竹取の翁とは、言い換えれば剪定を出来てしまう立場でもある。だからこそシャニPは、知らず知らずのうちにあさひの持っているものに対して、剪定をするような言葉を投げかけてしまうことを恐れ、あさひに願いを託した。
でも、これだけは忘れないでくれ
あさひの持っているものはとてもいいものだ
誰にも渡さないで
絶対に守ってやってくれ
―――月に行ってしまっても
振り返らずに去っていくあさひを呼び止めることはできないと、誰よりも彼が一番感じているのだろう。そして実際、どこにも行かない、ここにいる、などといった慰めの言葉は、あさひは決して口にしないだろうし、そうであってほしい。
それでも、その先であさひはずっと想ってくれているのだ。声を聞いたら帰ってきたくなりそうだ、と手紙に認めてくれるのだから。
それでも月に手を伸ばす

あさひがそうとハッキリ決めた時に、その決断を邪魔することはできない。だからこそパラコレのシャニPはあさひの海外行きを止めることが出来なかったのだろうし、そしてそれはこれからもそうだろう。月に行ってしまっても、という言葉は一つの諦観が表れているようでもあり、行かないで欲しいという切望が滲み出ているようでもある。
しかし、『ムーンライト・ガーデン』のTrueコミュでは、かぐや姫が月に帰ってしまう場面を想起させるシーンの中、あさひはたった一言で、それに応えてくれた。
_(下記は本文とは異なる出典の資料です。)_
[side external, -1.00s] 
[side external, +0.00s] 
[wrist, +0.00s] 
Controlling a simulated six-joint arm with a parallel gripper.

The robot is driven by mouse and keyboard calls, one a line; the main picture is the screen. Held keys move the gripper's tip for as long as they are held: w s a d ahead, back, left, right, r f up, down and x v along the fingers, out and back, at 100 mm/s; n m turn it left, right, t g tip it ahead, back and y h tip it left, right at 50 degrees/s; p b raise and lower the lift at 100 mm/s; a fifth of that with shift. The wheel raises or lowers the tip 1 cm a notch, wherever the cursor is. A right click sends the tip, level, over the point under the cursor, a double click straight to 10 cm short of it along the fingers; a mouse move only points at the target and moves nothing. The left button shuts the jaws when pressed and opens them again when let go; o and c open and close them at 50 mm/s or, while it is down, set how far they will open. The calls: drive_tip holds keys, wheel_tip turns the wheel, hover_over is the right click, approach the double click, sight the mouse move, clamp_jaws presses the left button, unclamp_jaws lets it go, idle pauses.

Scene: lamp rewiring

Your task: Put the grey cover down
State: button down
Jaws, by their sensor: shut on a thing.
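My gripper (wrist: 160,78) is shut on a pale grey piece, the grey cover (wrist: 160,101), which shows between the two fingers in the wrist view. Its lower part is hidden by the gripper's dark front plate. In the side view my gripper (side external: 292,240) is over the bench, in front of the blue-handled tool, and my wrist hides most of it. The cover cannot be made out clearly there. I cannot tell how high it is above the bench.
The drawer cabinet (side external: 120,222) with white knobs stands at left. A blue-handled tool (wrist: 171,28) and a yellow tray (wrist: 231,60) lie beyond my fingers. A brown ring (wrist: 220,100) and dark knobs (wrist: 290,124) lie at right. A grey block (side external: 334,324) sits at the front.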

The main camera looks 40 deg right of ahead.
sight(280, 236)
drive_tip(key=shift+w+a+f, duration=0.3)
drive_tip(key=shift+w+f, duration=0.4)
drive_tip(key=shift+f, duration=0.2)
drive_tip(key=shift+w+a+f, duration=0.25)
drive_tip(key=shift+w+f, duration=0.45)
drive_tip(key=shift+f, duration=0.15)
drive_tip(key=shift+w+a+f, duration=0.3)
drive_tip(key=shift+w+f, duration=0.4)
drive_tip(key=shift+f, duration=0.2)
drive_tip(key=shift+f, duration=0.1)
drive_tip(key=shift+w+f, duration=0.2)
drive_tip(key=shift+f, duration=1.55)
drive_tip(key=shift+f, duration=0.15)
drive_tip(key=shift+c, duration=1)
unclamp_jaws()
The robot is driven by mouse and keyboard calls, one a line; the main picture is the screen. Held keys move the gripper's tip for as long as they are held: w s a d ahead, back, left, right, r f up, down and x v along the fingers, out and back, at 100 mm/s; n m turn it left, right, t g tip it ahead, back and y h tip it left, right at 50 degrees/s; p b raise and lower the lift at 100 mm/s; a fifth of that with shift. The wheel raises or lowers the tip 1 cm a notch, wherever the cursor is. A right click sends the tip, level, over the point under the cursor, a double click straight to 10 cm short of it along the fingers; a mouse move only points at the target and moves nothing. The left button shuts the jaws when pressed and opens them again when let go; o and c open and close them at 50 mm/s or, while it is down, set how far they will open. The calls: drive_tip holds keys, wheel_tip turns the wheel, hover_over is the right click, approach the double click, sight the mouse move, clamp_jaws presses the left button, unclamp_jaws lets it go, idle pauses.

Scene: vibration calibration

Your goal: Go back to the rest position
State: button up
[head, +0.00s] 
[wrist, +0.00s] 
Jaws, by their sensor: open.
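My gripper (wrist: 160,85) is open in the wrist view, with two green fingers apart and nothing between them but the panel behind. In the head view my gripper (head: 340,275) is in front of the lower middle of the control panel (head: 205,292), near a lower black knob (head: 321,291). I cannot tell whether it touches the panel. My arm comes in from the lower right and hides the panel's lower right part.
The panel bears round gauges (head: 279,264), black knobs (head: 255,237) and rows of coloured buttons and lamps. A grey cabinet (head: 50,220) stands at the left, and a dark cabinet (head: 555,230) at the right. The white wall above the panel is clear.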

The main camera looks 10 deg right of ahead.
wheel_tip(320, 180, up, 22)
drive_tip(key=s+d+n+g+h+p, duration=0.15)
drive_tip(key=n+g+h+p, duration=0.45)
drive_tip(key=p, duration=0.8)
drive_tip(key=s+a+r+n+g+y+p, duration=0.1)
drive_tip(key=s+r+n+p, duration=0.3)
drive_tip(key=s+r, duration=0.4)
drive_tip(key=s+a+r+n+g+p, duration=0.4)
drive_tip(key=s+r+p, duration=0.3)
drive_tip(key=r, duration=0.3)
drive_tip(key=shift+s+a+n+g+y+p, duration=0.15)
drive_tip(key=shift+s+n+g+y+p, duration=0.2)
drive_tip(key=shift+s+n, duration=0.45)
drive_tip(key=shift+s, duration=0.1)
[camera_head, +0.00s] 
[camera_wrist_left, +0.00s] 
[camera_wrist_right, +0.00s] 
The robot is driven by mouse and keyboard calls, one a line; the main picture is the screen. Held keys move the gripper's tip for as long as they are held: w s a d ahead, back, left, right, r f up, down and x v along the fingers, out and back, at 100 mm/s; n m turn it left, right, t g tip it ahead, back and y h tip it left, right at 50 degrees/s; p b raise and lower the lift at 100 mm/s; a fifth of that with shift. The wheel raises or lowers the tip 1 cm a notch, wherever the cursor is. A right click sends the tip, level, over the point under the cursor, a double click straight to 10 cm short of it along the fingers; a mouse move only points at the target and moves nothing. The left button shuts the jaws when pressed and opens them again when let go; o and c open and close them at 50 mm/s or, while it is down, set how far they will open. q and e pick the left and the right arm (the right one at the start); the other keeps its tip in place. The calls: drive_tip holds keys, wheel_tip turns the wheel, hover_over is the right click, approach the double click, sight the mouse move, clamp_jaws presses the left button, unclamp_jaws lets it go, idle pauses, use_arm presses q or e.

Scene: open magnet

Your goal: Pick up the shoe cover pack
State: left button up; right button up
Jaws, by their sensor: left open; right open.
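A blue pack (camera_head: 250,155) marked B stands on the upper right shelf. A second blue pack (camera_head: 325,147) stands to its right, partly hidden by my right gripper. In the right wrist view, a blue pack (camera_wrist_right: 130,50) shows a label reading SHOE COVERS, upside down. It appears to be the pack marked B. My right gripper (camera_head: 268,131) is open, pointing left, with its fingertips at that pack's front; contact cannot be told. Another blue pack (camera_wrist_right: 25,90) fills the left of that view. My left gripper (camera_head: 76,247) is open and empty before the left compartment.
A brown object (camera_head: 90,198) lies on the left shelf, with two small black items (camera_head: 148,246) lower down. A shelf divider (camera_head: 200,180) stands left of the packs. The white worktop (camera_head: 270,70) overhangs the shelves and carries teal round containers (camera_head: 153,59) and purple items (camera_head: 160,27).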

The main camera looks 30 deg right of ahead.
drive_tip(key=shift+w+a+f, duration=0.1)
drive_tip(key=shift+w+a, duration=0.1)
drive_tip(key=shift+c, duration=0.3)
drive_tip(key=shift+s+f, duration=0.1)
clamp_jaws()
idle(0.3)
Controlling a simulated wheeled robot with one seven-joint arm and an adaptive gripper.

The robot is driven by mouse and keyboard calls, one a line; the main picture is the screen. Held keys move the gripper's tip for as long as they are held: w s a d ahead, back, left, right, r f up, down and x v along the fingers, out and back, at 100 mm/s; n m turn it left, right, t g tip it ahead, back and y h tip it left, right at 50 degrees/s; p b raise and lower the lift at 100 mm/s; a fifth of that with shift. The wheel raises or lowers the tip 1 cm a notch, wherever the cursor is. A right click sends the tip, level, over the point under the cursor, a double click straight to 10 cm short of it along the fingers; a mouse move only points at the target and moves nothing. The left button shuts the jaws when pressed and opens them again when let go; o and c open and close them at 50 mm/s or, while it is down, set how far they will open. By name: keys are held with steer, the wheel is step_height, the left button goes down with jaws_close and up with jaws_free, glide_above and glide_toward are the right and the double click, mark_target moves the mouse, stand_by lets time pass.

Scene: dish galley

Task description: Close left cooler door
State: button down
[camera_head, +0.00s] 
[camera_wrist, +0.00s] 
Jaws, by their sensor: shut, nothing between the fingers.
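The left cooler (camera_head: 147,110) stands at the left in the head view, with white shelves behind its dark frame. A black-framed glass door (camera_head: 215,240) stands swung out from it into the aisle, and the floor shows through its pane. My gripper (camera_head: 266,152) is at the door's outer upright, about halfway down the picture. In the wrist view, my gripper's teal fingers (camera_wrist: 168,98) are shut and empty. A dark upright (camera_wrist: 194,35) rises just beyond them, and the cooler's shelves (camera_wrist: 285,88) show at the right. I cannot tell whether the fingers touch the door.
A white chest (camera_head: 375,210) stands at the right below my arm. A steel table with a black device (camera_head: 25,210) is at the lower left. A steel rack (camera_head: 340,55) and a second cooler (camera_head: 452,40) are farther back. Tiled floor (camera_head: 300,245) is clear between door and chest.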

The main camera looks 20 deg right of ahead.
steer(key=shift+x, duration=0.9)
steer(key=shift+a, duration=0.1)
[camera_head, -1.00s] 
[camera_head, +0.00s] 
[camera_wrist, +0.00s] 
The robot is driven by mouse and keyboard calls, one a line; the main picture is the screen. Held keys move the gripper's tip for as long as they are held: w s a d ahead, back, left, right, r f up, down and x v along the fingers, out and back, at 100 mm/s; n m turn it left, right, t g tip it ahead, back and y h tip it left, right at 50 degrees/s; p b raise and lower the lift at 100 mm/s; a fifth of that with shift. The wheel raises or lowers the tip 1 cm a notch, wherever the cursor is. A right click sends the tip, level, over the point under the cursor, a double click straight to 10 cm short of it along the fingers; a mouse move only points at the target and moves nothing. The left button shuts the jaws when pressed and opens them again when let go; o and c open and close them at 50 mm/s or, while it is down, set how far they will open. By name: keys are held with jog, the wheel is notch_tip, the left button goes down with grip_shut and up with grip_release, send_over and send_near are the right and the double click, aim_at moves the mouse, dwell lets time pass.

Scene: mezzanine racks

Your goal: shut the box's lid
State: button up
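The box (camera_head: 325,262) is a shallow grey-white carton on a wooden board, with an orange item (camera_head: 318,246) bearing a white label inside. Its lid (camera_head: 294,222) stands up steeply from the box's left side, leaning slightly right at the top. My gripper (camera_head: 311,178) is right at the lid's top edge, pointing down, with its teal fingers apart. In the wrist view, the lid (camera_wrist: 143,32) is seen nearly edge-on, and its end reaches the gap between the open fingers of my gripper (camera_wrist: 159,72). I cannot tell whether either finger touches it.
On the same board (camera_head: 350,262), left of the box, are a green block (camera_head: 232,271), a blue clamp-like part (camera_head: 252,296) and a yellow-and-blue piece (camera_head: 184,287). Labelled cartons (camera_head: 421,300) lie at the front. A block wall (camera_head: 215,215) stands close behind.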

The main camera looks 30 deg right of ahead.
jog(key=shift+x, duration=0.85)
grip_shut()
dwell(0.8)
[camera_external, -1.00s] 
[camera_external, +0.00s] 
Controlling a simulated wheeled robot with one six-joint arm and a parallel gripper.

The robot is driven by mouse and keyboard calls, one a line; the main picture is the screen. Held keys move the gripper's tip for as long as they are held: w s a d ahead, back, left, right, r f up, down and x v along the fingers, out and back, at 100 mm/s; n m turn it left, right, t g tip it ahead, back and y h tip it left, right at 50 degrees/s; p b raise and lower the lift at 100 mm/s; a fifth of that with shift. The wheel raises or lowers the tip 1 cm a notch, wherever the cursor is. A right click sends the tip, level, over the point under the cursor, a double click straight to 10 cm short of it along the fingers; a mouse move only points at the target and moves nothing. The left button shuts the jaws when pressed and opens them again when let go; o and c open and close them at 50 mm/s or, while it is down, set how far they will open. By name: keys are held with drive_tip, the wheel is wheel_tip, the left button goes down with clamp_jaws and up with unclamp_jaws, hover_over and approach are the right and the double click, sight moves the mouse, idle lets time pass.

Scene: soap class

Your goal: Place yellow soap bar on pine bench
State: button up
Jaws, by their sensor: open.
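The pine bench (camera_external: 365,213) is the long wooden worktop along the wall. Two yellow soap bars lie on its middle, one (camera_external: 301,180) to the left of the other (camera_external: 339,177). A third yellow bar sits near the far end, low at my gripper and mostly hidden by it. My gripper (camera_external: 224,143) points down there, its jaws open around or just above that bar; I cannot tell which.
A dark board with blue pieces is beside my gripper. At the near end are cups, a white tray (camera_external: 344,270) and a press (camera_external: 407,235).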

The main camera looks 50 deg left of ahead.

なんて簡単な答えなのだろう! 会いに行けばいいという単純な答えは、追いかけてくればいいじゃないかという挑戦状だ。
シャニPが思わず口にしてしまった「何か間違って、時間を無駄にしたり失敗するかもしれない」という不安は、当然誰でも持ち得るものだ。それでも、全力で走る彼女の手を離さないようにするには全力で走るしかないだろう! いつか道を違えたとしても、同じ速度で走れていればいつか同じ場所でまた走れると信じている。
例え、届かなかったとしても、月に行きたいと私は思うから。